— BEGIN —

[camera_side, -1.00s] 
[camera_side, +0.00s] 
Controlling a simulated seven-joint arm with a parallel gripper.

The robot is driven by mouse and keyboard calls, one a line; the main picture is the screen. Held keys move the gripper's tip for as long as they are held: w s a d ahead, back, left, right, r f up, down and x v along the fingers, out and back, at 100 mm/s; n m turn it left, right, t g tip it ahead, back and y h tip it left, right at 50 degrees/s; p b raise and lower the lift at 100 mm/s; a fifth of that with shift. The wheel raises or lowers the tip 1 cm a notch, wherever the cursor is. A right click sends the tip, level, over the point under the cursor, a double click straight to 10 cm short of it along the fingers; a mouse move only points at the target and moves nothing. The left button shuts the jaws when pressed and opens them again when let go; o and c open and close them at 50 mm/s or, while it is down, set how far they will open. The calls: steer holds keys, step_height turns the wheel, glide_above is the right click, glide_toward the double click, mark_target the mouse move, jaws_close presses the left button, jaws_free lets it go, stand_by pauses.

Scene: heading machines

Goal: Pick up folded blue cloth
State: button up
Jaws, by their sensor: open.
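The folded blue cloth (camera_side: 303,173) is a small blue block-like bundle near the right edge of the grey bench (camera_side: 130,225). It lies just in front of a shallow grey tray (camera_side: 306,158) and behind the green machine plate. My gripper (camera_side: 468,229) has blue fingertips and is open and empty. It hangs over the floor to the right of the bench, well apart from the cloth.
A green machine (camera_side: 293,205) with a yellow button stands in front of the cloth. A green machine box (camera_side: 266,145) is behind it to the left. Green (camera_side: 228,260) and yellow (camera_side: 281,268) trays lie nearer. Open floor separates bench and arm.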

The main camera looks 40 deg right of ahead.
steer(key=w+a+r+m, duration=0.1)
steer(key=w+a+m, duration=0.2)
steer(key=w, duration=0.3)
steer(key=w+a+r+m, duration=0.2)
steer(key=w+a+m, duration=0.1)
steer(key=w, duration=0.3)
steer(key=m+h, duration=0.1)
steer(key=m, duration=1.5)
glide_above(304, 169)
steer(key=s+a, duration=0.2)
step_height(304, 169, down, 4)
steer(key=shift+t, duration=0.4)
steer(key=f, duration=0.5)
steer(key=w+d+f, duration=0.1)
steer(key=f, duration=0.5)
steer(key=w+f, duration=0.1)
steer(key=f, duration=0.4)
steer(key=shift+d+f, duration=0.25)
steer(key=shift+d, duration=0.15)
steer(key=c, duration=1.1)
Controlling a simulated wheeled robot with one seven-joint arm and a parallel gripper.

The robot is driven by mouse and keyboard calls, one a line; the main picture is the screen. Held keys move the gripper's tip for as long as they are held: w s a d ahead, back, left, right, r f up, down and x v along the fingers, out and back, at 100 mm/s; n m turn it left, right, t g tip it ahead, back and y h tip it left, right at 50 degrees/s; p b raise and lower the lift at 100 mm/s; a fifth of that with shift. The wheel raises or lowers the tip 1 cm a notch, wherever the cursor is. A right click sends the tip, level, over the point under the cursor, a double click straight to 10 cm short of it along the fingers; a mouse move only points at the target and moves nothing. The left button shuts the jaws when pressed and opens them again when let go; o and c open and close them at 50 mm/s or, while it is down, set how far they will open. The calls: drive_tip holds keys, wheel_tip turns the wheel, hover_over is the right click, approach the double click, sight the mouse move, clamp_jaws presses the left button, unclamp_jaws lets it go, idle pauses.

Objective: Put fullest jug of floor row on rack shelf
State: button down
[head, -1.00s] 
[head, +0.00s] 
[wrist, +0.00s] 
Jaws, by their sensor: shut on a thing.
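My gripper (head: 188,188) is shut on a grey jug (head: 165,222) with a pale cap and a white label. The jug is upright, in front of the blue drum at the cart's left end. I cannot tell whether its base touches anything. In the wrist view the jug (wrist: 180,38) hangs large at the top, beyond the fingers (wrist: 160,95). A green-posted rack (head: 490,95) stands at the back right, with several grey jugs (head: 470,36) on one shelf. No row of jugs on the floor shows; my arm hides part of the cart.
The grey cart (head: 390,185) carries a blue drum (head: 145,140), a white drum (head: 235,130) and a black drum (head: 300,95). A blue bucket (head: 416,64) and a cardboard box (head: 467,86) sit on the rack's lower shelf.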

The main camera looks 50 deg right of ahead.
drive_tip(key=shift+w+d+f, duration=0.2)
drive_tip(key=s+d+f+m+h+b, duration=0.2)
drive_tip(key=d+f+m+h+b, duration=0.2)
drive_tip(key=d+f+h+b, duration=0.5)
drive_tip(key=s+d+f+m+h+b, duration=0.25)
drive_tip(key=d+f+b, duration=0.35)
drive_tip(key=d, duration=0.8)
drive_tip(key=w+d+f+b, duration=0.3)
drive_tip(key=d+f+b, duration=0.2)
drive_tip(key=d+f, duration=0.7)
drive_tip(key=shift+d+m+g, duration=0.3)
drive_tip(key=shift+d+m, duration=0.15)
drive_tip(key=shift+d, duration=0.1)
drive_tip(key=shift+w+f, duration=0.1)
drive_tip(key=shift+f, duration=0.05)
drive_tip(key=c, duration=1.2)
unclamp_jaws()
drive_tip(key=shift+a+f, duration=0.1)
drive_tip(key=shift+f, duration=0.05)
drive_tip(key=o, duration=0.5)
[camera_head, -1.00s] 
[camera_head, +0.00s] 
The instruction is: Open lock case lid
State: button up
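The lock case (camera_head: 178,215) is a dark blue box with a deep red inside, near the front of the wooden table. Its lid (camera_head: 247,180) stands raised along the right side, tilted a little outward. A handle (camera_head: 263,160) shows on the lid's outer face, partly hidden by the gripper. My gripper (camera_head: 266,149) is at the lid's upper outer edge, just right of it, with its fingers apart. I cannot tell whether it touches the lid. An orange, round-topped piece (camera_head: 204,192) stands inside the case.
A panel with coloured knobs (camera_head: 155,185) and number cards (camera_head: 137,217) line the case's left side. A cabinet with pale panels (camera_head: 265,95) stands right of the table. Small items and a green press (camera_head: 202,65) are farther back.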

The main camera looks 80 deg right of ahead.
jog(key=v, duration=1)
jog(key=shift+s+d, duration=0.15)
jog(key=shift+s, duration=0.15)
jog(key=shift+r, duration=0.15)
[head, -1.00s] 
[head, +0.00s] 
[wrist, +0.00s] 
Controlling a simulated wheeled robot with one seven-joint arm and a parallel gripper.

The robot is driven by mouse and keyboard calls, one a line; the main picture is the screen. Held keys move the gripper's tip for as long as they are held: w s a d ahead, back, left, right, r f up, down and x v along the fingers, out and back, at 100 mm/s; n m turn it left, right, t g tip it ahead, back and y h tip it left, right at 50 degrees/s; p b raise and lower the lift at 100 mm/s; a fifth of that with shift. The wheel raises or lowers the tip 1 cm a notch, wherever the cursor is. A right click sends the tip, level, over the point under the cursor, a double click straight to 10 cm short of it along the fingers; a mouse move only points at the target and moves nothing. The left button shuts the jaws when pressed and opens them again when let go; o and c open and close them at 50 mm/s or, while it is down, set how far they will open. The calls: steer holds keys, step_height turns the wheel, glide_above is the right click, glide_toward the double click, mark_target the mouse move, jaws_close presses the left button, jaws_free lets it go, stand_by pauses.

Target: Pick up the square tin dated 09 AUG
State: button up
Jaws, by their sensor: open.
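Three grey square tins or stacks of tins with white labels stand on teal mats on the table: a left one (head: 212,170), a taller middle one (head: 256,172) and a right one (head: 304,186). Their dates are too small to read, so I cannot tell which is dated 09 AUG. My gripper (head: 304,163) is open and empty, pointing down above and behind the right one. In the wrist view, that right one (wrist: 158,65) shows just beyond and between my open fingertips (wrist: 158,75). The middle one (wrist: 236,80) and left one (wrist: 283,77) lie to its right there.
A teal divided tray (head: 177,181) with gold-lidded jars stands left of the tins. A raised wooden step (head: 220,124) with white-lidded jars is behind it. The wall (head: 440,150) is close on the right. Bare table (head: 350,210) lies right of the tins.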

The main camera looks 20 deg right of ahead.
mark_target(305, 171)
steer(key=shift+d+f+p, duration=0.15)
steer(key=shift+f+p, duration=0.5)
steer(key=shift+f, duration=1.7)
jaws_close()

— END —
— BEGIN —

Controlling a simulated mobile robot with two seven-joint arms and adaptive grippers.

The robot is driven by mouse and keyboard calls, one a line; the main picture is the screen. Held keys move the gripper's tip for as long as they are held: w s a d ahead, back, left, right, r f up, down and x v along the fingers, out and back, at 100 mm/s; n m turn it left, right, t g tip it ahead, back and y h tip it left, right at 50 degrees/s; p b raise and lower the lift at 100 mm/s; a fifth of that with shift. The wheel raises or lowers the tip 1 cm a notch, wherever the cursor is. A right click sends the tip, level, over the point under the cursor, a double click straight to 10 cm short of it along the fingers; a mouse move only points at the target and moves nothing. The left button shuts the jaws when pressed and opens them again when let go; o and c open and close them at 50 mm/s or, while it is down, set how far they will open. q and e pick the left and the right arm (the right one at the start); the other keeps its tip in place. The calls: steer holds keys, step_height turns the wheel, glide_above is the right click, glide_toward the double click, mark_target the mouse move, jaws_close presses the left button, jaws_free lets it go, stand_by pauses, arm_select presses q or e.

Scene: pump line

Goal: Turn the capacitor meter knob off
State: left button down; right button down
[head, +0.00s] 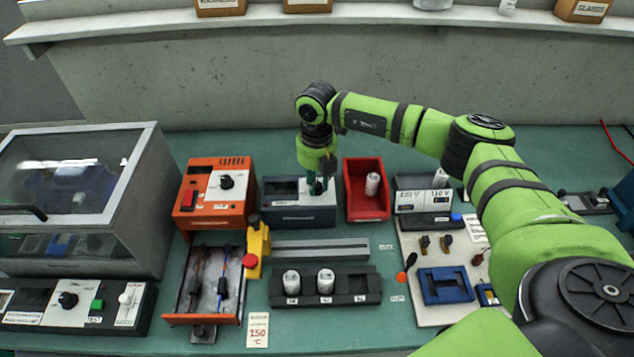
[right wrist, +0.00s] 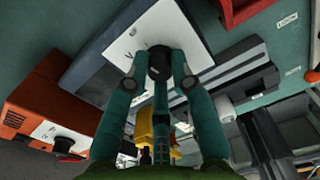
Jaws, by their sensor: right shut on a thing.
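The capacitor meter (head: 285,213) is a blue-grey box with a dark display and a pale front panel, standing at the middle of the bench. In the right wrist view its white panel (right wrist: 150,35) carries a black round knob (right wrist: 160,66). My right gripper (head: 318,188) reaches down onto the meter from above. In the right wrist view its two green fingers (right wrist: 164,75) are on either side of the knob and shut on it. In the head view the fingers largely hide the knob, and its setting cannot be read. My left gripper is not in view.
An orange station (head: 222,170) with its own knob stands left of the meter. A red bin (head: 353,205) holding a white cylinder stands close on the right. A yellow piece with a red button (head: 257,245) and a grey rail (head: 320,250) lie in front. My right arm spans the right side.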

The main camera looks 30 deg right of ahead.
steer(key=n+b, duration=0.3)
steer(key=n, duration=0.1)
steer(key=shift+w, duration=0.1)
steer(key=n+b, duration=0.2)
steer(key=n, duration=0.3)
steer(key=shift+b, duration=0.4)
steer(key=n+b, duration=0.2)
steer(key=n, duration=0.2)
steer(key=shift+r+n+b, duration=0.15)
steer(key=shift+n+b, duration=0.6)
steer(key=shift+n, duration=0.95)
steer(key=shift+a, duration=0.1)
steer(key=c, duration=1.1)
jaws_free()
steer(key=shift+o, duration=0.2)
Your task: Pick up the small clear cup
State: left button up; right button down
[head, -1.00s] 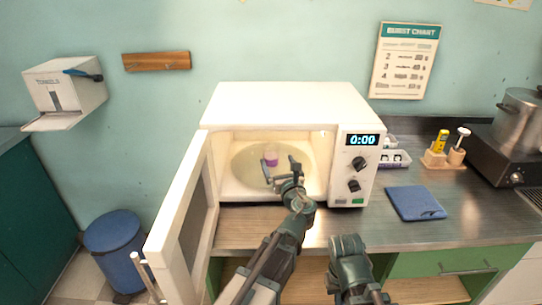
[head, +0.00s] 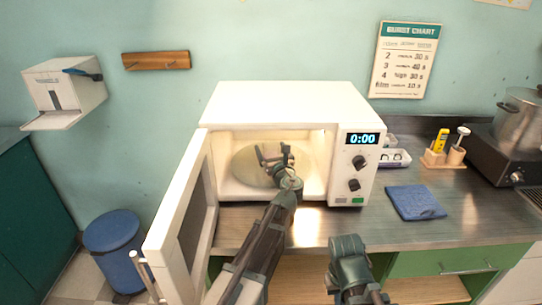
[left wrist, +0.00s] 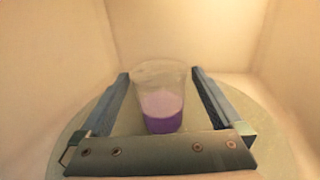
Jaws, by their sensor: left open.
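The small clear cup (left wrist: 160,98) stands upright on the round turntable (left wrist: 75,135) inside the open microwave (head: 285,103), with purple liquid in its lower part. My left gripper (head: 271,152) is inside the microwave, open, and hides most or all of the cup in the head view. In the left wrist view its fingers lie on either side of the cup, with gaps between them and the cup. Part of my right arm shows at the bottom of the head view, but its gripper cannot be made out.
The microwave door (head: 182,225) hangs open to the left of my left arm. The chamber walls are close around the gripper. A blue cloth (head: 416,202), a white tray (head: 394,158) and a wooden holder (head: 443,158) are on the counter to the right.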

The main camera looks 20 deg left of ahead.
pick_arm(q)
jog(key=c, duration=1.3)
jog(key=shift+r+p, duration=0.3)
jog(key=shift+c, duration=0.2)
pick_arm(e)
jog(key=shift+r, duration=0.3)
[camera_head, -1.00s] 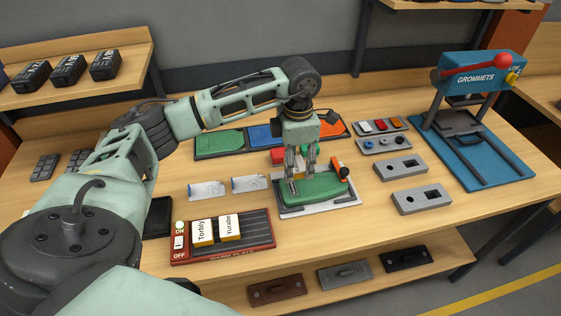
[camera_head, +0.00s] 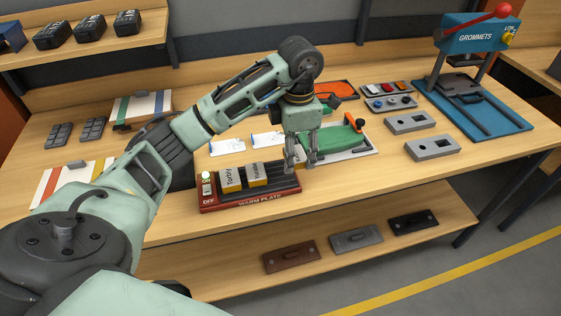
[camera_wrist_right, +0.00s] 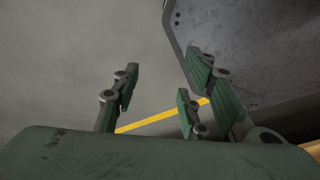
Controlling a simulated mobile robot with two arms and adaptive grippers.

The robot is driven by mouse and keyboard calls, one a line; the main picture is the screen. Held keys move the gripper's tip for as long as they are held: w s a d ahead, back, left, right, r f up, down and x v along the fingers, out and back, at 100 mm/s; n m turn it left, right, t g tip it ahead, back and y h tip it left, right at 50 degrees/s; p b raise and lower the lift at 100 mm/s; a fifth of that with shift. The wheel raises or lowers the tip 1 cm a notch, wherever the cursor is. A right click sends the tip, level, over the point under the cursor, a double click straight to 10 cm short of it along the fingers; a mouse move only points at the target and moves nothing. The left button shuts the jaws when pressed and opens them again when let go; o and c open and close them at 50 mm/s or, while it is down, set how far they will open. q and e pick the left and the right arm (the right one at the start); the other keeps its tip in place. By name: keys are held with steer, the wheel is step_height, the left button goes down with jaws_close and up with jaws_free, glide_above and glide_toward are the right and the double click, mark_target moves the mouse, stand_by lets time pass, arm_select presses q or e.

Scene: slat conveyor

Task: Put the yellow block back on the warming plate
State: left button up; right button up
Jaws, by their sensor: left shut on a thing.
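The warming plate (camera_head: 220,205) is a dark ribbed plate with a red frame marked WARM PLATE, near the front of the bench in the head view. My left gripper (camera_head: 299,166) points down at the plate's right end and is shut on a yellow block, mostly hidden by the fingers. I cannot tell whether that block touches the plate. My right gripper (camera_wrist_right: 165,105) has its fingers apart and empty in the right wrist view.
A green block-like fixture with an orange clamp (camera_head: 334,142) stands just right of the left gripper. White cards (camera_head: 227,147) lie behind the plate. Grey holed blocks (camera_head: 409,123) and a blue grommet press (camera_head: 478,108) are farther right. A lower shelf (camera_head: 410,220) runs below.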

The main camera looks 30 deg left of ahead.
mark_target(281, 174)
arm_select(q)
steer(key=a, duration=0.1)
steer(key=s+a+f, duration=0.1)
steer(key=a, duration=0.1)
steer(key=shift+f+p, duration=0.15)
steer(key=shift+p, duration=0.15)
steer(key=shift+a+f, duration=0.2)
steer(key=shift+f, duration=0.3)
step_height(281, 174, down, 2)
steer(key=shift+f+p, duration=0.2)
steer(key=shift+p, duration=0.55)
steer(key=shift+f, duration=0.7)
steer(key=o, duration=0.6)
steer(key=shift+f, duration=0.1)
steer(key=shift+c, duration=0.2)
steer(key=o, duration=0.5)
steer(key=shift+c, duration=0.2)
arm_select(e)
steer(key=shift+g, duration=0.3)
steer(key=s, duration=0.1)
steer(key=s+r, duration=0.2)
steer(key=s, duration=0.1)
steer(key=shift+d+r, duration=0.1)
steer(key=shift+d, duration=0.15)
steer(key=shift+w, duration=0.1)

— END —
— BEGIN —

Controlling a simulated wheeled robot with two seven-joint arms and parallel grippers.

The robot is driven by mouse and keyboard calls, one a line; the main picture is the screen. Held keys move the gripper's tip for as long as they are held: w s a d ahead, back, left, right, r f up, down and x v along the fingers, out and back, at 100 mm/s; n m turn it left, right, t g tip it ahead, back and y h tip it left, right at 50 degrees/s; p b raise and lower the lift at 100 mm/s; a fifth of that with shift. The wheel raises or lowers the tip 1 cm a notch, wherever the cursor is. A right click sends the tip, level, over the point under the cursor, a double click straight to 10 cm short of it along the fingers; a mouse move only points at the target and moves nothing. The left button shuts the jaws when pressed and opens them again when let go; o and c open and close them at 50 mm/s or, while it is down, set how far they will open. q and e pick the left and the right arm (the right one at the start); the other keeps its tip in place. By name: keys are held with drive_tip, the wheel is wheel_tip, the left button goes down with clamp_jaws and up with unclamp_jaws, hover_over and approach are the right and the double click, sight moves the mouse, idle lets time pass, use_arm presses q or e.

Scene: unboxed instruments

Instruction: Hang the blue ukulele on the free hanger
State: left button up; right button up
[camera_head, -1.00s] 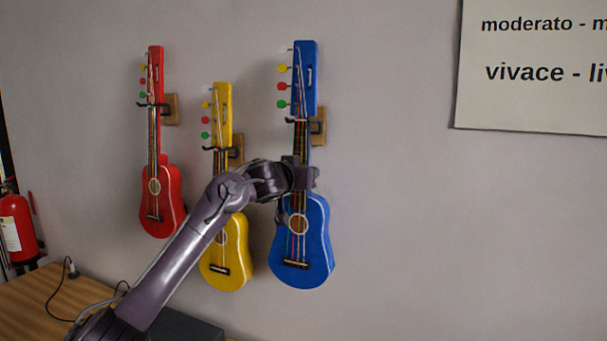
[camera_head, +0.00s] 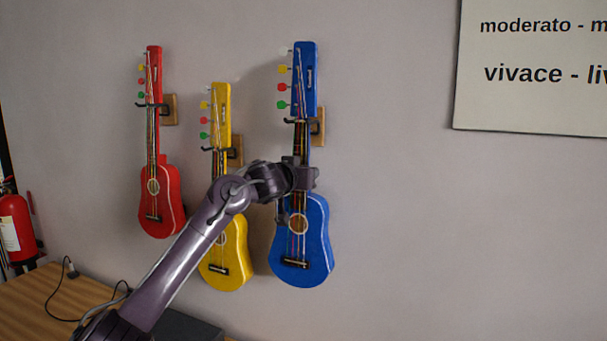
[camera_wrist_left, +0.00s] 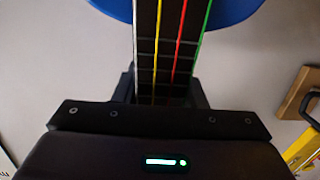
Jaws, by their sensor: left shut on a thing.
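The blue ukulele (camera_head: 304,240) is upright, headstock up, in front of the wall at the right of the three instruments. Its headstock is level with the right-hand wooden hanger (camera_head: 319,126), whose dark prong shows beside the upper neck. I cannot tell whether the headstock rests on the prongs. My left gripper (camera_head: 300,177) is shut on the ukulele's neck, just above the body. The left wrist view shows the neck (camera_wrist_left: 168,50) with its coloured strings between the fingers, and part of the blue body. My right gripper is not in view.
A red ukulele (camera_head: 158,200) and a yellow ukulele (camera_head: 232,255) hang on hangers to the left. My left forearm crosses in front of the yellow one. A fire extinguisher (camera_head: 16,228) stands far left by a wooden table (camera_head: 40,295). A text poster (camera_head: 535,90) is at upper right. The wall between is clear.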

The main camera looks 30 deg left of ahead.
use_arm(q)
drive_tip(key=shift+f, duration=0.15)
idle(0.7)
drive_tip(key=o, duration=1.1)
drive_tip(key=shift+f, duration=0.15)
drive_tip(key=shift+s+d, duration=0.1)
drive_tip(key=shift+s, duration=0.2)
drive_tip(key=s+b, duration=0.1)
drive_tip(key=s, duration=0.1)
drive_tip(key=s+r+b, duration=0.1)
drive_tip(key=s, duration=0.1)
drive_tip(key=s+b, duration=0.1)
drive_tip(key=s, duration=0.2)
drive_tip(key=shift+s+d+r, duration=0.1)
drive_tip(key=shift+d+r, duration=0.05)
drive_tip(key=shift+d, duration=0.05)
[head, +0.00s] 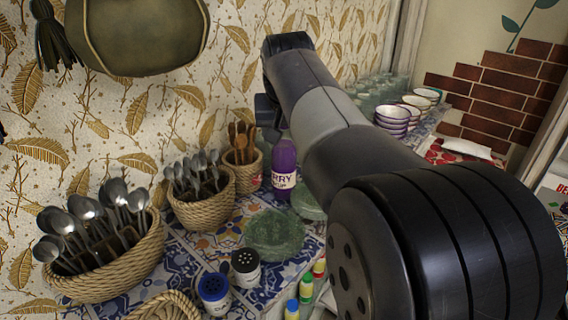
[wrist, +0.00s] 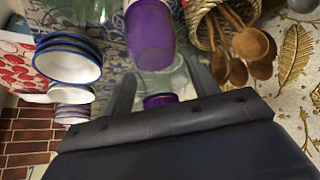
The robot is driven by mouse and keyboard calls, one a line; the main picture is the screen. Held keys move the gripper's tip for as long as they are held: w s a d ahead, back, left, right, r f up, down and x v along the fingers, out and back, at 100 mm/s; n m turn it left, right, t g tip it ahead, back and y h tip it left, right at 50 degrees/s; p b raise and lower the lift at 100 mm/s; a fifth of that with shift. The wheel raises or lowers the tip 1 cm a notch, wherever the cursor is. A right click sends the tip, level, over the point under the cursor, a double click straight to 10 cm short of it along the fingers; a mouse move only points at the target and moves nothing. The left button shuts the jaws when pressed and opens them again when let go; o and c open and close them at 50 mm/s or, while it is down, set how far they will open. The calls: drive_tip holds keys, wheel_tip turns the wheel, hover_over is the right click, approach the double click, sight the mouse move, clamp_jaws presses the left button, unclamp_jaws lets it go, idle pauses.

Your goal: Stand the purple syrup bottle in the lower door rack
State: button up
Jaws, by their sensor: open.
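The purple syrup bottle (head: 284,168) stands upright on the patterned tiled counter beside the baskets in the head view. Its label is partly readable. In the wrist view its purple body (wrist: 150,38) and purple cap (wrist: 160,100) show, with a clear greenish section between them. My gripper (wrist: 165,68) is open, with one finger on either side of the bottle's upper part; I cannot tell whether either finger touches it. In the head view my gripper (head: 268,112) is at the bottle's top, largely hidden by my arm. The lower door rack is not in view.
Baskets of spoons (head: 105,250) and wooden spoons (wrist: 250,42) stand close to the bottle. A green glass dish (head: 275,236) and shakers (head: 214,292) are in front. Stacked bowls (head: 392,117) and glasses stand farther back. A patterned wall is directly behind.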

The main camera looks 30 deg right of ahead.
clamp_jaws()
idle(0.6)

— END —

* **Work to complete**: Which lines contain the word "grippers"? Copy each one.

* **Reply**:
Controlling a simulated mobile robot with two seven-joint arms and adaptive grippers.
Controlling a simulated mobile robot with two arms and adaptive grippers.
Controlling a simulated wheeled robot with two seven-joint arms and parallel grippers.

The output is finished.